The food and farming charity, Sustain, has come up with the wizard wheeze of taxing sugary soft drinks. Logic suggests the tax would be on the sugar content, as is the case with the alcohol content of booze, and the ramifications of that would be wide-ranging.
The income would pay for free school meals, they argue, and increase the uptake of fruit and vegetables. Now then, hands on heart, how many kids do you know who, if deprived of sugary drinks, would head straight for the apples and carrots? Yep, that’s what I thought.
It’s been repeatedly demonstrated, mainly on tobacco and alcohol, that attempting to impose rationing via taxation does little or nothing to reduce consumption. As for the idea that the revenue raised would pay for free school meals, just how naïve are these clowns? Cameron’s got a new war to pay for, plus whatever commitments he’s about to saddle us with in Algeria.
Anyway, a tax on soft drinks, based on the sugar content, will simply see the taxable sugar replaced with something potentially even more harmful, in the form of artificial sweeteners, like Aspartame . Tax them, and the industry will find something else. What worries me, though, is that levying a tax on sugar will inevitably raise the prices of many other foods which contain the stuff. After all, you can hardly tax the sugar in, say, Coke, but not in cakes, biscuits, bread, preserves, confectionery, breakfast cereals etc, without leaving the doors wide open to a legal challenge. And a little label reading will show that sugar is almost everywhere and, while there’s an argument to be made that it shouldn’t be, it is, and prices will rise if the stuff is taxed.
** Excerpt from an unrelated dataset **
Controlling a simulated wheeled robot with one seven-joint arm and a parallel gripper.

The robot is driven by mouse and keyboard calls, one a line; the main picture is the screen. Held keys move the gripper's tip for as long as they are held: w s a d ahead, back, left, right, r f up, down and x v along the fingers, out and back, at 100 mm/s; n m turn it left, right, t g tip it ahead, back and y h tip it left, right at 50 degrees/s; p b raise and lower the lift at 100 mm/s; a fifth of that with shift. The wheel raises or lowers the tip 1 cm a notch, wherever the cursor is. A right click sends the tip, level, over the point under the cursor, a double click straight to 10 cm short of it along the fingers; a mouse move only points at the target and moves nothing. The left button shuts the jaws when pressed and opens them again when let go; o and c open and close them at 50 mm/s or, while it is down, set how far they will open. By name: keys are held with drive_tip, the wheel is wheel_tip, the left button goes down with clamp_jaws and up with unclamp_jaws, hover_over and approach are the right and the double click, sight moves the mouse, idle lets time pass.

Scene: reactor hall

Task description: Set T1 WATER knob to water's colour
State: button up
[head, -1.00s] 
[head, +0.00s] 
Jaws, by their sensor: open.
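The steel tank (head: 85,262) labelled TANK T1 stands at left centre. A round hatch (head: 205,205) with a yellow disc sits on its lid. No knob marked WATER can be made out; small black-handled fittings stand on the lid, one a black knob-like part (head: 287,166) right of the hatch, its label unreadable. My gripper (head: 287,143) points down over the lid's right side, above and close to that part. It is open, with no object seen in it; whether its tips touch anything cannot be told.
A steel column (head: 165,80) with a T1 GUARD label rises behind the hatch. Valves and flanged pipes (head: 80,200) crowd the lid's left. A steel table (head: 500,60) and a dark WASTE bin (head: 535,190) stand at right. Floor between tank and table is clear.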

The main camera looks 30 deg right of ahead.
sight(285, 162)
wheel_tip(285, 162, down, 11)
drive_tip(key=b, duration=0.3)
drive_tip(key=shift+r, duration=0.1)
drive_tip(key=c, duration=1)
It needn’t be that way, as tax could be levied on products which contain more than a specified percentage of sugar – but that leaves an obvious loophole. Much simpler to tax all products containing any sugar at, say, 5 or 10%. And where do you draw the line? At added sugar, or just any sugar, whether added or natural? (Some Sainsbury’s beef is labelled as “Contains natural sugars”.) It’s a minefield, but I can tell you who’ll come out on the wrong end of it no matter what the outcome – the consumer, as always.
Anyway, it’s not the sugary drinks, per se, which are the problem, it’s the sheer volume at which they are consumed – nobody, as in this picture , needs a soft drink bigger than their head. Or at all for that matter, but we all need our treats, whether it’s a sugary drink, chocolate – now there’s an industry that would be trashed by a tax on sugar – or alcohol (already massively taxed).
I’ve seen it argued that parents should control what their kids drink, and while that can be done at home, once they’re out of the house, there’s no control possible short of not giving them any pocket money, and even that’s not infallible.
It would also be, like the “Pasty Tax” before it, the thin end of a general food taxation wedge. Like the destruction of the welfare state, and the NHS, taxing every bloody thing is a Tory wet dream (they’d tax sex if they could find somewhere to fit a meter), and they’d just love the chance to apply VAT to food. The pasty tax was patently absurd and unenforceable, but a tax on the sugar content of oversweet drinks already has a lot of support (some 60 organisations are already backing the idea).
So this is clearly an idea with legs, and if the government gets away with this tax (the fat fascists, like Tory MP Anna Soubry, will be all over this like flies on a dead dog), the principle of taxing food will become established and, in a relatively short time – especially if the Tories get a majority in 2015 (by no means impossible, as I’ve shown here) – I have little doubt that VAT, perhaps at a lower rate, will be extended to all food. Let’s face it, the amount of VAT we pay can be minimised, to a degree, by careful shopping and not buying stuff we really don’t need (rather than just want), but everybody has to buy food.
It’s too good a chance to pass up – and to hell with the suffering and deprivation it will inevitably cause – loads of new money pumped into the system at minimal cost.